Psikolog arkadaşların işine karışmak istemem ama bana kalırsa bu pembe ısrarının kökleri teee çocukluğa dayanıyor. İsmi lazım değil, bir oyuncak vardı hani... Dar gelirli ailelerin çocukları onu alamadığına daha bi’ fazla üzülsünler diye midir nedir, eviyle birlikte satılırdı. Zannederim o oyuncağın eşyalarının çoğu pembe olduğu için, kızlarımız da büyüdüklerinde bu ukdeyi tamir etmeye çalışır oldular. Ya da evlenmeden evvel iki lafın birinde “pembe hayaller” kurmaktan bahsedildiği için de olabilir, emin değilim.

Kapıdan içeri bir giriyorsunuz, karşınızdaki duvarın tamamını genç çiftimizin düğün fotoğrafı kaplamış. Ve bilin bakalım çerçevesi hangi renk? Evet bildiniz, tebrikler! Sonra yine pembiş, tabii ki pembiş, ille de pembiş pofuduk kabartmalardan ibaret olan resmî geçit yolluğunu aşar, çantanızı hanım kızımıza teslim edersiniz. Bi’ abdest alıp ferahlayayım biraz deseniz, havlunun incik boncukları elinizi yüzünüzü kedi tırmalamışa çevirir. Salona dönüp şöyle ilişeyim bir kenara diye koltuğa yönelseniz, çiçek bahçesine dublörlük eden kırlentlerden oturmaya yer bulamazsınız. Ama asıl büyük şenlik, yiyecek içecek ikramı ile başlayacaktır.
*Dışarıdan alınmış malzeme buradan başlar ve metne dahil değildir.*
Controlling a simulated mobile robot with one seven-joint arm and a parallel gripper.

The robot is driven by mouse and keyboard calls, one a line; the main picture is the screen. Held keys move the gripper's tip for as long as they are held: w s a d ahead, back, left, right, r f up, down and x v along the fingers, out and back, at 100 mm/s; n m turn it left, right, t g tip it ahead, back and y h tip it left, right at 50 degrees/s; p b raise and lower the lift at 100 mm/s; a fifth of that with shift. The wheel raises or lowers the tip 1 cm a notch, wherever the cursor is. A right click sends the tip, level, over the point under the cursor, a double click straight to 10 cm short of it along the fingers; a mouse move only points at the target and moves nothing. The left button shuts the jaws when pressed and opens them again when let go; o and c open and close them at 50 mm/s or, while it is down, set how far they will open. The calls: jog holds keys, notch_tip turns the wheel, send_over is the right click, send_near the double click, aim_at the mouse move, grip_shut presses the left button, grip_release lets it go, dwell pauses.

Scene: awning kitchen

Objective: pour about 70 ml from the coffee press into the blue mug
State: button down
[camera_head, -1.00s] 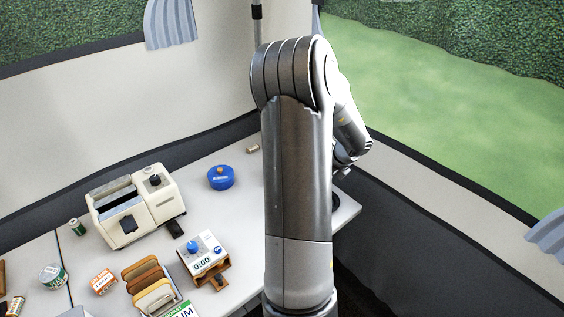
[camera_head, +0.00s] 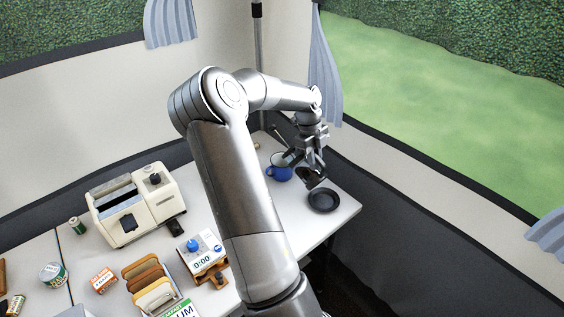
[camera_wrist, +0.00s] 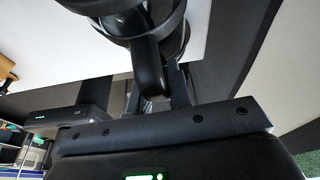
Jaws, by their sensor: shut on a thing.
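The blue mug (camera_head: 279,168) stands upright on the white table near its far corner, just left of my gripper (camera_head: 308,160) in the head view.
The table's right edge is close to the dish.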

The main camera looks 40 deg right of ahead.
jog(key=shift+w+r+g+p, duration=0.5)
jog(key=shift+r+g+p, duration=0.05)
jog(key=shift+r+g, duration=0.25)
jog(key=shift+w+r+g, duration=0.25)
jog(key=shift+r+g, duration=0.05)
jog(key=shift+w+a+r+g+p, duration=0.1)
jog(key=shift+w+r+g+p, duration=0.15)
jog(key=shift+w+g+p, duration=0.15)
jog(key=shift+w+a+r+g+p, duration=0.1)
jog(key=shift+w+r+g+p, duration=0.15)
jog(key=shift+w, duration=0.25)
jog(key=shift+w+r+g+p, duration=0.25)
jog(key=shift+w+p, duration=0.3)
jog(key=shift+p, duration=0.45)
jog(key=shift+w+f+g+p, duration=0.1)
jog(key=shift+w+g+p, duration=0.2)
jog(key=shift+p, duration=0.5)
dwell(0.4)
– Buyrun buyrun, şöyle geçin hadi soğutmayın börekleri... Ay ne iyi ettiniz de geldiniz canlarım benim yaa...

– Ah halasının canıdır bu canııı... Görüyo musun yenge, büyümüş evlenmiş de akrabalarını evinde ağırlıyor bizim küçük yavrumuz... Oooo neler hazırlamışsın böyle, kız kim yiyecek bunların hepsini?

– Yenir yenir, hadi oturun buyrun. Babaanne sen de şöyle gel, dur sana da terlik vereyim.
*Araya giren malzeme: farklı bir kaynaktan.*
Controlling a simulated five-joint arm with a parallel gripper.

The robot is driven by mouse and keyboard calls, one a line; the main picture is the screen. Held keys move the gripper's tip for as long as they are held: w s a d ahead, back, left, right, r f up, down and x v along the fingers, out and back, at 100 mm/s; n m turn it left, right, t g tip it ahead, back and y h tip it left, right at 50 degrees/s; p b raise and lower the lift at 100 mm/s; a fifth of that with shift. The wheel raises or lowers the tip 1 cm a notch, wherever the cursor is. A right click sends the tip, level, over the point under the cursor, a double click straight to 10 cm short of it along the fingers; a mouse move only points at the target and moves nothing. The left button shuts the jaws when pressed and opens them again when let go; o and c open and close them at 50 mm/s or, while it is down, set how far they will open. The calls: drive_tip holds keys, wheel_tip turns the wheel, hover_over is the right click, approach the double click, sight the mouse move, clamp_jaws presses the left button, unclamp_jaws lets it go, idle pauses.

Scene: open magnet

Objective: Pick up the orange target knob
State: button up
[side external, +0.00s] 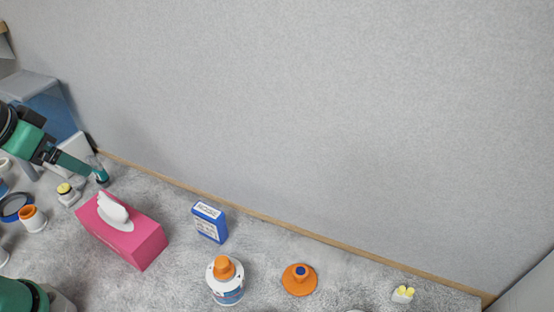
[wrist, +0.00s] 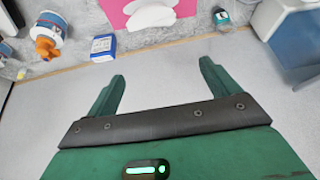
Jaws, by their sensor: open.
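A flat orange round piece with a blue centre (side external: 300,286) lies on the grey worktop right of centre in the side external view. It best fits the orange target knob, though I cannot be sure. It does not show clearly in the wrist view. My gripper (side external: 74,164) is far to its left, raised above the worktop near the left end. In the wrist view my gripper (wrist: 162,70) is open, with both green fingers apart and nothing between them.
A white bottle with an orange cap (side external: 225,288) stands left of the orange piece, with a blue-and-white box (side external: 210,223) behind. A pink tissue box (side external: 118,236) stands nearer my gripper. The wall (side external: 320,110) rises behind.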

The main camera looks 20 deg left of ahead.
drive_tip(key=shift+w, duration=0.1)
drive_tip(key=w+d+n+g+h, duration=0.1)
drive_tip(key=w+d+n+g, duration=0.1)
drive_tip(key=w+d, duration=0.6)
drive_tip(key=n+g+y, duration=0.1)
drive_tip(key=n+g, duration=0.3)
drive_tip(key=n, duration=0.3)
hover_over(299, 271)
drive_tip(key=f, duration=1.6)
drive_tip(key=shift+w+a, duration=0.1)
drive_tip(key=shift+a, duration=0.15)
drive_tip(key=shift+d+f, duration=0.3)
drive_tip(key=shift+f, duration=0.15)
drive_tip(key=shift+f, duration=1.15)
– İstemez gızım, mestim var ayamda. Bağa bi su vir de eveli habımı içiyin yavrım. Şükran, bu niy bööle gı, odun saplanmış?

– Odun değil annem, kürdan onlar, pastırmalı kanepe yapmış heralde... Şimdikiler pek güzel süslüyor sofraları maşallah.. Dur çayları ben doldurayım. A-aa! Patates salatası mı o? Ayol yaş pasta zannetim vallaa rengârenk... Rümeysanuuuur? Yavrum çayları hangi bardağa dolduralım?
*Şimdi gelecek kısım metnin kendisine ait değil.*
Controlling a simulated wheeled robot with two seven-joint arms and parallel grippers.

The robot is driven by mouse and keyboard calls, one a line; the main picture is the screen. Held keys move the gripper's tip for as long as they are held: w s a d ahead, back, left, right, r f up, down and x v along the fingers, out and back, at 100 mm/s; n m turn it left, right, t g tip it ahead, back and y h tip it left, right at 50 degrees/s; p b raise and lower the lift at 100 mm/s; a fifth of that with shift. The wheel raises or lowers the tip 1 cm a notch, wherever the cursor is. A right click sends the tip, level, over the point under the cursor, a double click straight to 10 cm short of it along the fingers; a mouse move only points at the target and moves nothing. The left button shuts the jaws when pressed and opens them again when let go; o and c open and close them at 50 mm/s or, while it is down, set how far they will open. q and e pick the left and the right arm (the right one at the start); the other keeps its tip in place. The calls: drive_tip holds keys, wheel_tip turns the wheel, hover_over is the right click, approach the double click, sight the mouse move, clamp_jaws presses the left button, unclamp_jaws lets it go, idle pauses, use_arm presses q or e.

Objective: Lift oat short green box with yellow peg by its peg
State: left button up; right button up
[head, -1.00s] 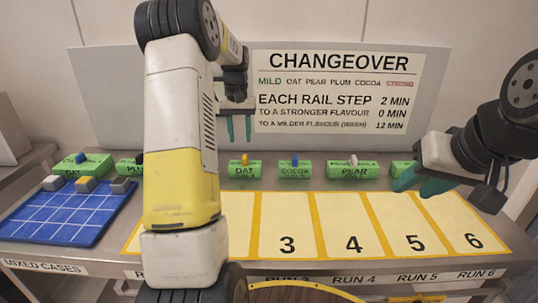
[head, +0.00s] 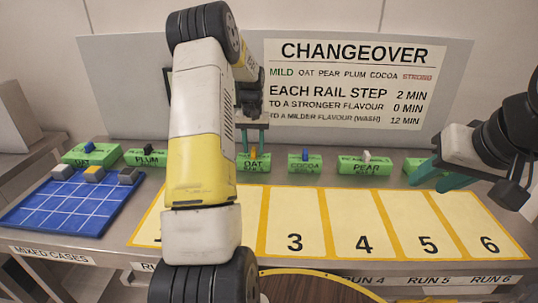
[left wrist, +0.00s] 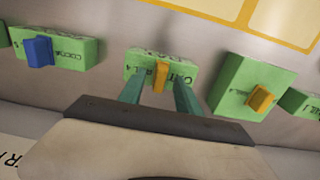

– Geldim geldim! Şu mor kurdelalı olanlara halacım, beyaz tülle bağladıklarım meyve suyu için. Sandalyelerin arkasına tül diktirirken arta kalanları sunumlar için saklamıştım, olmuş değil mi?

– Pek güzel olmuş yavrum benim, eline sağlık. Sorması ayıp, şu damat bohçası gibi duran şey ne?

– Onlar krep içine sarılmış kremşantili meyve dilimleri. Üzerindeki gül yapraklarını da şeker hamurundan yaptım. Babaanne alsana sen de?

– Yoh gızım, savul isdemem ben şantiyi neyi. Acık peynirnen iki zeytin isem yiter bağa.

– Zeytinleri geceden mango suyuna yatırdım, bakalım beğenecek misiniz...

– Mango mu... niyse, zeytin galsın da... peyniri goremeeyong?

– Peynirler tabakta değil babaanne. Üç dört çeşit peyniri zeytinyağında ezip, şu lale şeklinde kestiğim dolmalık biberlerin içine doldurdum, olmuş mu?

– Olmuş da gızım... peynir de galsın, haydi börek vir baylı bi dilim...

– Ayyy, börekleri kalp şeklinde kesmeye çalışırken bazılarının şekli biraz bozuldu, kusura bakmayın noolur... Çay bardağının kenarına avakado dilimi isteyen var mı?

– Gız gızım, vireceesen vir şordan bi lokma bi şey tansiyonum düştü yiter gaylı!.. Gül gibi taze sovanı da büküp gıvırıp lalesine sap yapmış bahele, te Allahım! Şükran bi fena oluyom ben... anam başım...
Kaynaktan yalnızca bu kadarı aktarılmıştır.